Linux系统出现hung_task_timeout_secs和blocked for more than 120 seconds的解决方法

Linux系统出现系统没有响应。 在/var/log/message日志中出现大量的 “echo 0 > /proc/sys/kernel/hung_task_timeout_secs" disables this message.” “blocked for more than 120 seconds”错误。

问题原因:

默认情况下, Linux会最多使用40%的可用内存作为文件系统缓存。当超过这个阈值后,文件系统会把将缓存中的内存全部写入磁盘, 导致后续的IO请求都是同步的。将缓存写入磁盘时,有一个默认120秒的超时时间。 出现上面的问题的原因是IO子系统的处理速度不够快,不能在120秒将缓存中的数据全部写入磁盘。IO系统响应缓慢,导致越来越多的请求堆积,最终系统内存全部被占用,导致系统失去响应。

解决方法:

根据应用程序情况,对vm.dirty_ratio,vm.dirty_background_ratio两个参数进行调优设置。 例如,推荐如下设置:
# sysctl -w vm.dirty_ratio=10
# sysctl -w vm.dirty_background_ratio=5
# sysctl -p

如果系统永久生效,修改/etc/sysctl.conf文件。加入如下两行:
#vi /etc/sysctl.conf

vm.dirty_background_ratio = 5
vm.dirty_ratio = 10

重启系统生效。

有关Cache

文件缓存是提升性能的重要手段。毋庸置疑,读缓存(Read caching)在绝大多数情况下是有益无害的(程序可以直接从RAM中读取数据),而写缓存(Write caching)则相对复杂。Linux内核将写磁盘的操作分解成了,先写缓存,每隔一段时间再异步地将缓存写入磁盘。这提升了IO读写的速度,但存在一定风险。数据没有及时写入磁盘,所以存在数据丢失的风险。

同样,也存在cache被写爆的情况。还可能出现一次性往磁盘写入过多数据,以致使系统卡顿。之所以卡顿,是因为系统认为,缓存太大用异步的方式来不及把它们都写进磁盘,于是切换到同步的方式写入。
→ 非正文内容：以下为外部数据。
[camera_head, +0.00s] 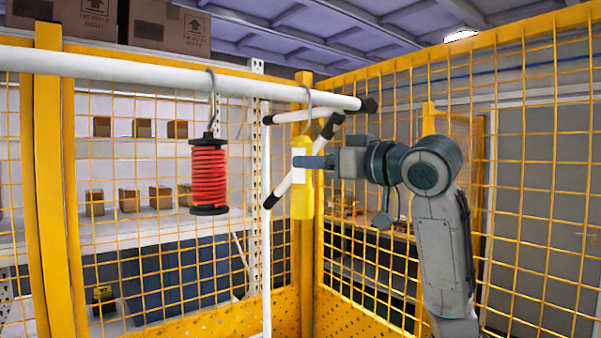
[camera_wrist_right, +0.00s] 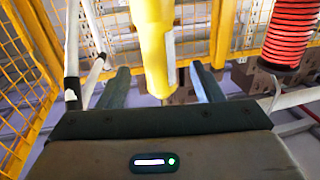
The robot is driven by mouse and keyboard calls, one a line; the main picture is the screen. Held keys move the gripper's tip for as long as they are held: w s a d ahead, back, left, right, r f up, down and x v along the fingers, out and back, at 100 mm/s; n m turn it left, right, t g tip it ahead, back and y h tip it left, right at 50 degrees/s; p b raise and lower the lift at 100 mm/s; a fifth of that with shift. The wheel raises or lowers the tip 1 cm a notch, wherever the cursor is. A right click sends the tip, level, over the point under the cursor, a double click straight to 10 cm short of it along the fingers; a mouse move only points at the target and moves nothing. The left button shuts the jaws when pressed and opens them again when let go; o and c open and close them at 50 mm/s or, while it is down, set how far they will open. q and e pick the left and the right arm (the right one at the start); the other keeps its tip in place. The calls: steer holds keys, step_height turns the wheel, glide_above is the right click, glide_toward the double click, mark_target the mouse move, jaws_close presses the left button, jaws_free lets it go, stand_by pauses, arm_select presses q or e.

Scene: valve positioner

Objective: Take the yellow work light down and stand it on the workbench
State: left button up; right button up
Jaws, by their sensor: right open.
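The yellow work light (camera_head: 302,201) hangs upright by a hook from a white horizontal rail (camera_head: 180,77). My right gripper (camera_head: 314,162) is at its upper part, coming in from the right. In the right wrist view the yellow work light (camera_wrist_right: 156,55) stands between the two spread fingers of my right gripper (camera_wrist_right: 160,88), with a gap on both sides. The jaws are open and not closed on it. My left gripper is not in view. I cannot clearly pick out the workbench.
A red cable reel (camera_head: 208,176) hangs from the same rail to the left and shows in the right wrist view (camera_wrist_right: 289,30). White tubes cross close to the light. Yellow mesh fencing (camera_head: 540,160) surrounds the area, with shelves of small brown boxes (camera_head: 160,198) behind it.

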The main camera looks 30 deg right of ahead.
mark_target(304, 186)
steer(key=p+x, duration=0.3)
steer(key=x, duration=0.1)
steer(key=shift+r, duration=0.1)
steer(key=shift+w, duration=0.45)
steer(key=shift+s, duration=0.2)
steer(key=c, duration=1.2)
(异步,即写入的同时进程能正常运行;同步,即写完之前其他进程不能工作)。

好消息是,你可以根据实际情况,对写缓存进行配置。
可以看一下这些参数:

[root@host ~]# sysctl -a | grep dirty
vm.dirty_background_ratio = 10
vm.dirty_background_bytes = 0
vm.dirty_ratio = 20
vm.dirty_bytes = 0
vm.dirty_writeback_centisecs = 500
vm.dirty_expire_centisecs = 3000

vm.dirty_background_ratio 是内存可以填充“脏数据”的百分比。这些“脏数据”在稍后是会写入磁盘的,pdflush/flush/kdmflush这些后台进程会稍后清理脏数据。举一个例子,我有32G内存,那么有3.2G的内存可以待着内存里,超过3.2G的话就会有后来进程来清理它。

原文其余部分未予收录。